Great Question from a friend … What determines long term interest rates? For example the 10 Year US Treasury … Advanced Analysis …

J.K. Financial, Inc. How the 10 Year Yield is comprised

Sometimes we get into the Forest so deep we can not even see the Trees …..

Late last week, a really sharp friend asked a surprising question:

What makes interest rates move, specifically the 10 Year Treasury ?

Inflation and Growth Expectations, Credit Worthiness

This is 5 years of the 10 Year US Treasury Yield!

The far left of starting point includes Lock down times. The Federal Reserve artificially pushed rated down with massive purchases during this time.

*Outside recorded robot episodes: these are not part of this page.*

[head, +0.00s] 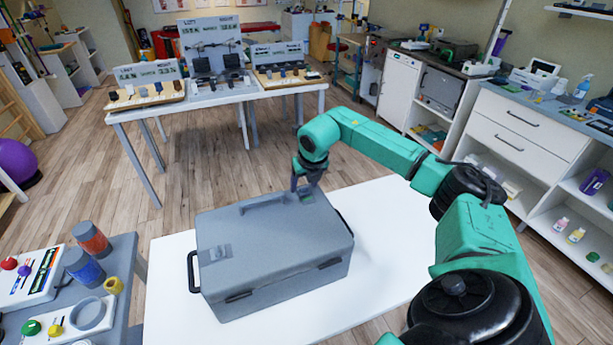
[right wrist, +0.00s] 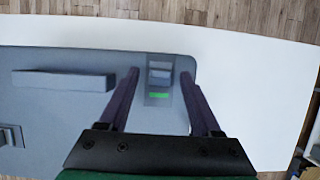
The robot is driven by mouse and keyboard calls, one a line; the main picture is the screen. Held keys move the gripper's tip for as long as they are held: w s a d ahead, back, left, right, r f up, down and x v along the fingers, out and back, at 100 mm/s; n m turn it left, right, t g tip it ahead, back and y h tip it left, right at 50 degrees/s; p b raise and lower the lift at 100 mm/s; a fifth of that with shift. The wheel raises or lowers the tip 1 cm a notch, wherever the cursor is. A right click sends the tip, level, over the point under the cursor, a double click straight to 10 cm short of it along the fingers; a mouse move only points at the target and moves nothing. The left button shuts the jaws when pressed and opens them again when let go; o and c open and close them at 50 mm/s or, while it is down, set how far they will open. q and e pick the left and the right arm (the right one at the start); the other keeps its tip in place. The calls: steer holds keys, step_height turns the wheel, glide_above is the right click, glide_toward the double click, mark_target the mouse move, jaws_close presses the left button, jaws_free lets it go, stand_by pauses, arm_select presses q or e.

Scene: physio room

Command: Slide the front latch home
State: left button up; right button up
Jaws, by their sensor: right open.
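A grey case (head: 275,255) lies closed on a white table (head: 385,235). My right gripper (head: 306,190) is over the lid's far right corner in the head view. In the right wrist view the gripper (right wrist: 160,75) is open, its two dark fingers on either side of a small latch. The latch has a grey-blue slider (right wrist: 160,77) and a green patch (right wrist: 158,95) beside it. Whether the fingers touch it, I cannot tell. Another latch plate (head: 214,253) sits on the lid's left part. My left gripper is not in view.
A raised bar (head: 262,204) runs along the lid, and a black handle (head: 193,272) stands out at the case's left end. A side table (head: 125,262) with coloured items is at left. The white table is bare right of the case.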

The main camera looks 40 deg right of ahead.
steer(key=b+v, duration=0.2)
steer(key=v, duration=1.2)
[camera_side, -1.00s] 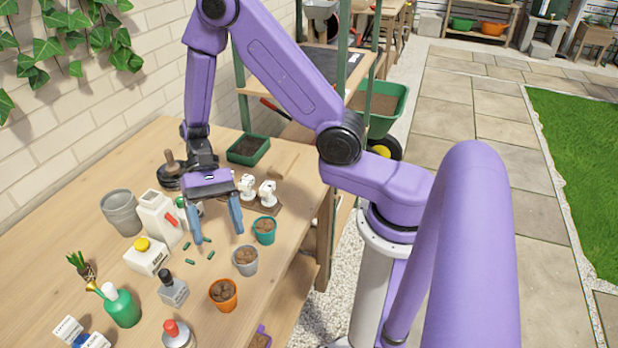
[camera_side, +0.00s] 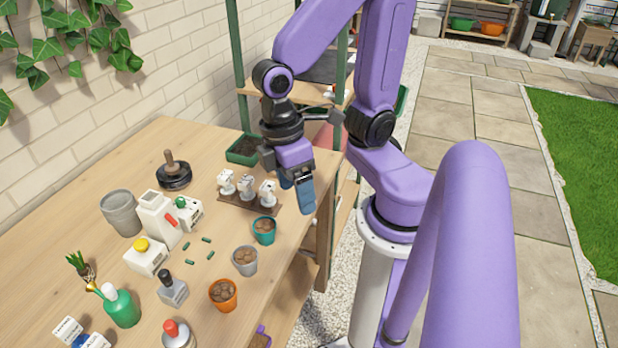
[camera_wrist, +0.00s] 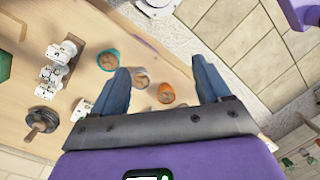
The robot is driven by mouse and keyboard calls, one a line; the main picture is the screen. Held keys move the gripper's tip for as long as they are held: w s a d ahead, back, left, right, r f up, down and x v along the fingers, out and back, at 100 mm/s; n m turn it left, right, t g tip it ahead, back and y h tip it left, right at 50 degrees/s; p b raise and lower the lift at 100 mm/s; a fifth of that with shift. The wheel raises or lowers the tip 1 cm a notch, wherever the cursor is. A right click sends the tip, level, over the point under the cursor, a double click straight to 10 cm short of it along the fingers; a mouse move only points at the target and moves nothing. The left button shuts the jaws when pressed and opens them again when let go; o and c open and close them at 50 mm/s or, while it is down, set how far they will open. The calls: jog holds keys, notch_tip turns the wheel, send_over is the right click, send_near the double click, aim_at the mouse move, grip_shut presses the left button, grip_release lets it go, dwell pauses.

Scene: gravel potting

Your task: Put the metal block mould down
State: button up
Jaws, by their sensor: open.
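My gripper (camera_side: 296,197) is open and empty. It hangs over the right edge of the wooden table, to the right of the white figures. In the wrist view its two blue fingers (camera_wrist: 161,68) are apart with nothing between them. A dark round metal piece with an upright wooden handle (camera_side: 173,179) stands on the table near the wall; it also shows at the left of the wrist view (camera_wrist: 42,120). I cannot tell for sure whether it is the metal block mould. It stands well clear of my gripper, and no other mould can be made out.
White figures stand on a brown board (camera_side: 237,202). A green tray (camera_side: 243,150) is behind them. A teal pot (camera_side: 264,231), a grey pot (camera_side: 245,262) and an orange pot (camera_side: 223,294) line the right edge. Bottles and small green pieces fill the table's middle.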

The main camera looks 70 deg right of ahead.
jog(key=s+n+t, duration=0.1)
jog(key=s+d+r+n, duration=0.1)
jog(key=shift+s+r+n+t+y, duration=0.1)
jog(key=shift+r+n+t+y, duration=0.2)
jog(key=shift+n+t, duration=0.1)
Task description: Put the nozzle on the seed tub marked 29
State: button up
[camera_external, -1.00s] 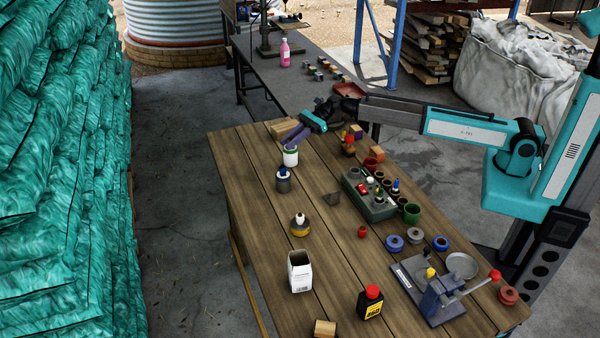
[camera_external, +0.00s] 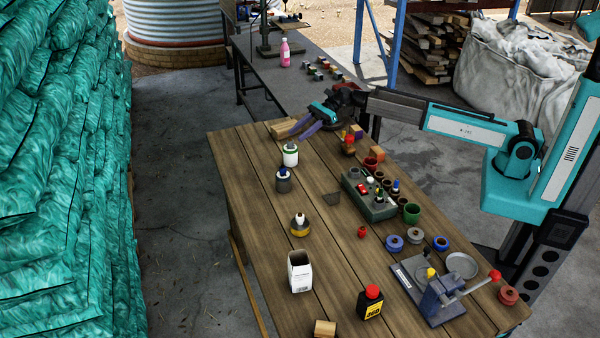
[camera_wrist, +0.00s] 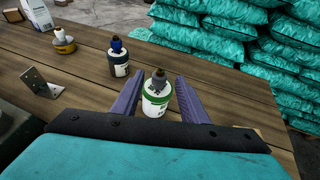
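A white tub with a green rim (camera_external: 290,157) stands at the far left of the wooden table; it also shows in the wrist view (camera_wrist: 155,104). I cannot read a number on the tub. A grey tub with a blue-topped nozzle (camera_external: 283,182) and a yellow-banded tub with a white-topped nozzle (camera_external: 299,226) stand nearer the front.
A metal angle bracket (camera_external: 332,198) and a grey block of small parts (camera_external: 370,207) lie to the right. A white carton (camera_external: 300,273), a black bottle with red cap (camera_external: 370,302) and a lever press (camera_external: 437,298) stand in front.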

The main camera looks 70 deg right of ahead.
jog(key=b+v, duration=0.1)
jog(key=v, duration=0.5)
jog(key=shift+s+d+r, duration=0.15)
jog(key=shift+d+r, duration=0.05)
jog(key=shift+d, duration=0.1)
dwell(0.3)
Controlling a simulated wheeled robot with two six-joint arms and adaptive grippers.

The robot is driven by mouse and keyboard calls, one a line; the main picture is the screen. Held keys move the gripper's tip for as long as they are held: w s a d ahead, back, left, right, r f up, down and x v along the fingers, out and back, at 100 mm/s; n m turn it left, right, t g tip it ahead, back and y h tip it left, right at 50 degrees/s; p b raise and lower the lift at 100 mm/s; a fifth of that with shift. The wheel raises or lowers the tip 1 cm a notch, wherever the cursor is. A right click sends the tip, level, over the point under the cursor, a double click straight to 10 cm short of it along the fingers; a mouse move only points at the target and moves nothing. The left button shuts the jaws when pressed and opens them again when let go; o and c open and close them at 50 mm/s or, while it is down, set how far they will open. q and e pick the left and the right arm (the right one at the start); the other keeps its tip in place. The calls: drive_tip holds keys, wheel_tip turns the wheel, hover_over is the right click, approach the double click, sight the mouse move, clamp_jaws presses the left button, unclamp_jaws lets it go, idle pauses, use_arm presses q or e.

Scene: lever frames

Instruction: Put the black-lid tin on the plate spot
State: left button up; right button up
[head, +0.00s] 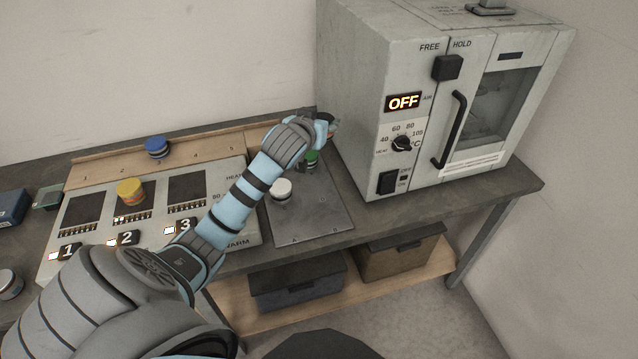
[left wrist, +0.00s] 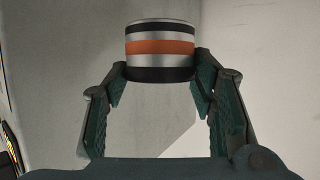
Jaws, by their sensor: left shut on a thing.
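My left gripper (head: 326,128) is over the back of the metal plate (head: 318,215), close to the oven's left side. In the left wrist view, my left gripper (left wrist: 160,95) is shut on a banded tin (left wrist: 160,48). The tin has black bands at both ends, silver bands and an orange stripe between. I cannot tell which end is its lid. In the head view the held tin is mostly hidden by the gripper. A white-lid tin (head: 281,190) stands on the plate's left part. A green-lid tin (head: 312,157) shows just below the gripper. My right gripper is not in view.
A grey-white oven (head: 420,100) reading OFF stands right of the plate. Left is a warmer (head: 100,262) with numbered pads and a yellow-lid tin (head: 130,191). A blue-lid tin (head: 157,147) stands on the wooden rack (head: 100,170). The plate's front right is clear.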

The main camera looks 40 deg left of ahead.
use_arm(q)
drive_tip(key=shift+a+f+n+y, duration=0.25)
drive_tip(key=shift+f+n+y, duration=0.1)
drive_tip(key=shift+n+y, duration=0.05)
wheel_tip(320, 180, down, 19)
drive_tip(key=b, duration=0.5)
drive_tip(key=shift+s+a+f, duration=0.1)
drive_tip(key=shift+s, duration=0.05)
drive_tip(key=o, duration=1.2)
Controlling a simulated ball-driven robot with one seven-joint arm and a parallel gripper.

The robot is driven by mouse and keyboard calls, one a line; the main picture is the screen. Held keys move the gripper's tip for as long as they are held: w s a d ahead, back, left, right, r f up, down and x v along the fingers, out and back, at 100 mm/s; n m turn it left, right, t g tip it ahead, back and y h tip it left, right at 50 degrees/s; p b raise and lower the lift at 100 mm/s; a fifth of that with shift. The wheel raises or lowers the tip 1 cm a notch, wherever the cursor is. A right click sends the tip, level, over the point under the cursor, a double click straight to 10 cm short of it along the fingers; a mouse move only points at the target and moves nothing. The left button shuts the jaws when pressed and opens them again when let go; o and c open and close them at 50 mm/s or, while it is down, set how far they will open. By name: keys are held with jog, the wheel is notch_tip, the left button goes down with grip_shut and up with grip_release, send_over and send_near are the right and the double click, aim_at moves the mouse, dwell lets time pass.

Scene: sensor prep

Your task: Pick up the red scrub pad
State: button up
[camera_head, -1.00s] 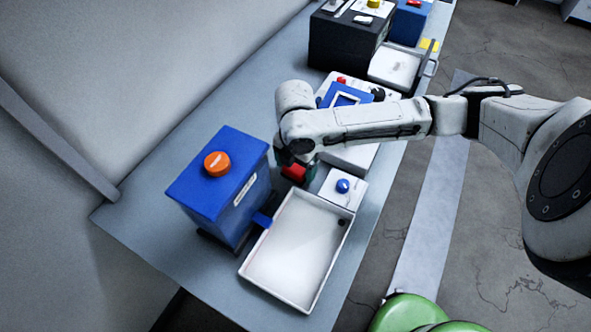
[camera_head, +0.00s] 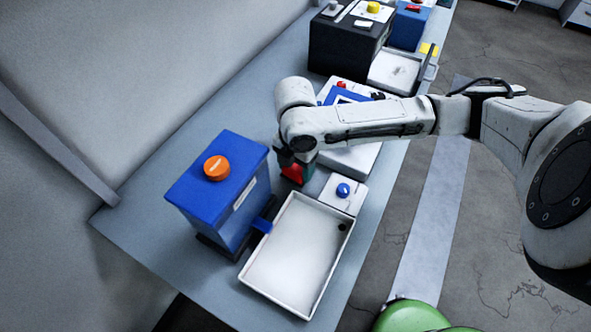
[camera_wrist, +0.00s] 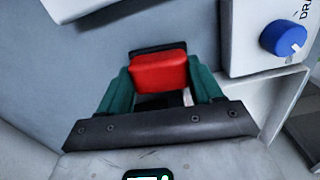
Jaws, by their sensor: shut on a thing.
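The red scrub pad (camera_wrist: 159,72) sits between the two green fingers of my gripper (camera_wrist: 161,88) in the wrist view. The fingers are shut on it, one on each side. A dark piece shows along the pad's far edge. In the head view my gripper (camera_head: 297,171) is above the table between the blue box and the small white panel, and the red pad (camera_head: 292,173) shows partly below my wrist. My arm hides part of the gripper there. I cannot tell whether the pad touches the table.
A blue box with an orange knob (camera_head: 217,168) stands at left. An empty white tray (camera_head: 293,262) lies in front, beside a small white panel with a blue knob (camera_head: 343,190). A white device with a blue frame (camera_head: 345,95) and a dark box (camera_head: 345,45) stand behind.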

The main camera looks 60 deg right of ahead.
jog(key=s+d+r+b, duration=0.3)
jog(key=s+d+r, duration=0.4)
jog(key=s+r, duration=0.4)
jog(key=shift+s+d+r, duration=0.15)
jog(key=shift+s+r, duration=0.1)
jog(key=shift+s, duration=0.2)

After the purchases stopped, rates were freed to roam as they normally would.

Rates move from a combination of expectations of Inflation, Growth and long term credit worthiness. These forces have different strengths at different times. In the US, Credit worthiness usually is very minor.

Pro Tip: The 10 year yield should estimate GDP and CPI or Growth and Inflation over time…

Have a Great “10 Year Interest Rate Analysis” Day!

John A. Kvale CFA, CFP

AI Content Authenticity: All of the following text content has been completed by myself and has not been edited or created by AI. Occasionally we do use AI for images and will note when appropriate.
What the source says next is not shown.